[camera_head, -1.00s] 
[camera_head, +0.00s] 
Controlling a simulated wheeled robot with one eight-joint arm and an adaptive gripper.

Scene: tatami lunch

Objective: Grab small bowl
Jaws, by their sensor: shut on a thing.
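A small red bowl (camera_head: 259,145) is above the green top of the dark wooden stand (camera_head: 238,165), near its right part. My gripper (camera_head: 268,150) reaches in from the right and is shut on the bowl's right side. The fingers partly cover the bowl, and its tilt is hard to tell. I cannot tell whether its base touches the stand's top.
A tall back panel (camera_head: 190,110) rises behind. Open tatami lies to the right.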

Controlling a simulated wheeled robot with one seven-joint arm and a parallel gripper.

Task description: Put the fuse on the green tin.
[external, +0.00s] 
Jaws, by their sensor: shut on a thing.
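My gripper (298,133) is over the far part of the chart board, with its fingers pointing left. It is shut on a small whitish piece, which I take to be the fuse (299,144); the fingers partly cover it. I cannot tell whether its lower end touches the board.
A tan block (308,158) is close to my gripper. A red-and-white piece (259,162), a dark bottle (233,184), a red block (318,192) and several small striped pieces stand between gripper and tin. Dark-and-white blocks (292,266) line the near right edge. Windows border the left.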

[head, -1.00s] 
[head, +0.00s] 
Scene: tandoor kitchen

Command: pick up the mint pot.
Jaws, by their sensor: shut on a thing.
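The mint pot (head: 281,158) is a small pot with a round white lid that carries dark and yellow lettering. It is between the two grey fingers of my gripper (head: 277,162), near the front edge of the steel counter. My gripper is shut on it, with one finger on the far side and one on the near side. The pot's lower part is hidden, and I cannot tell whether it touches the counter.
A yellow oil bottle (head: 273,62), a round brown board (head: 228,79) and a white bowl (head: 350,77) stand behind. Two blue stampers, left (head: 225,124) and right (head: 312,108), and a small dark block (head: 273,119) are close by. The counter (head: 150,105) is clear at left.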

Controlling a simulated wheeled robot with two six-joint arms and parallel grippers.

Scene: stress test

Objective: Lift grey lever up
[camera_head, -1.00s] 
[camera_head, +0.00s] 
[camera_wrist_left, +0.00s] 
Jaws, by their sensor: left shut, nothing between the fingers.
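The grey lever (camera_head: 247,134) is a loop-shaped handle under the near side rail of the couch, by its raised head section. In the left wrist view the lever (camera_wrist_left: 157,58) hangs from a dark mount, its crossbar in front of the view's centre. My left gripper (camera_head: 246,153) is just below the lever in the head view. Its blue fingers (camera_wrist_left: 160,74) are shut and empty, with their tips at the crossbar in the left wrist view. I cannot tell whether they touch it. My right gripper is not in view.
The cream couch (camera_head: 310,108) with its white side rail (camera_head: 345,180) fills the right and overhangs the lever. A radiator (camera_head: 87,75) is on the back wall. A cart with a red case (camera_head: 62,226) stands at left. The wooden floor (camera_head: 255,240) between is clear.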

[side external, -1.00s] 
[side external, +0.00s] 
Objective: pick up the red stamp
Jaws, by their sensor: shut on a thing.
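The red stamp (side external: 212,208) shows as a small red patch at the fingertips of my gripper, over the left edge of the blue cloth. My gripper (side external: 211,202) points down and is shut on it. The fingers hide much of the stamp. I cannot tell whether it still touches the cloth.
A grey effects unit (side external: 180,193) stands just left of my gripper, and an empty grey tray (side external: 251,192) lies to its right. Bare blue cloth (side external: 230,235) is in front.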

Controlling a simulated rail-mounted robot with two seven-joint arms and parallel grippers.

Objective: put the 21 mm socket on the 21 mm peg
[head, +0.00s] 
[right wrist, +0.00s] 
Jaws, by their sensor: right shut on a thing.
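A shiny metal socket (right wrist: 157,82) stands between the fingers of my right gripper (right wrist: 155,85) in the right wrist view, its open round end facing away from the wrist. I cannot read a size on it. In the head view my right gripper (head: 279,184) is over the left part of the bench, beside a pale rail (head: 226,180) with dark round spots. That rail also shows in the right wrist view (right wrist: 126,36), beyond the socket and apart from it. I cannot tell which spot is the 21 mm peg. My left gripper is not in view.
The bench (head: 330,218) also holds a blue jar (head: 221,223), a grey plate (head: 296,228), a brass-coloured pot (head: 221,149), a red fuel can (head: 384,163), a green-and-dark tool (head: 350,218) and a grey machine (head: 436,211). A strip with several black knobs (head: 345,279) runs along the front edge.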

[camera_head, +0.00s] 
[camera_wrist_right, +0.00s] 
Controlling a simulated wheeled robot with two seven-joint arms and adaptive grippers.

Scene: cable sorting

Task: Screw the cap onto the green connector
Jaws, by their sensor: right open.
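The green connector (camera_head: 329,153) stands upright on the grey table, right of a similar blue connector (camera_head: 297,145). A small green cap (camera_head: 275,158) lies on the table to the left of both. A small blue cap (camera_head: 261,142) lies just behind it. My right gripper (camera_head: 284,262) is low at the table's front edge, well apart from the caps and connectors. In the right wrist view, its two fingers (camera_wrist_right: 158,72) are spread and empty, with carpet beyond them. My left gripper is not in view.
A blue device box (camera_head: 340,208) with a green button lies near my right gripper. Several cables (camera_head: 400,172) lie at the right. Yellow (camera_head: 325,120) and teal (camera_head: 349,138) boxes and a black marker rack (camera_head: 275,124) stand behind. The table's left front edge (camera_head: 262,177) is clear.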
________________________________________
## [Task description]
Extract, word for word, every line beginning with the one that holds "Task description: Put" and concluding with the one that holds "[head, -1.00s]". Include both of those lines.

## [Correct result]
Task description: Put the fuse on the green tin.
[external, +0.00s] 
Jaws, by their sensor: shut on a thing.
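My gripper (298,133) is over the far part of the chart board, with its fingers pointing left. It is shut on a small whitish piece, which I take to be the fuse (299,144); the fingers partly cover it. I cannot tell whether its lower end touches the board.
A tan block (308,158) is close to my gripper. A red-and-white piece (259,162), a dark bottle (233,184), a red block (318,192) and several small striped pieces stand between gripper and tin. Dark-and-white blocks (292,266) line the near right edge. Windows border the left.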

[head, -1.00s] 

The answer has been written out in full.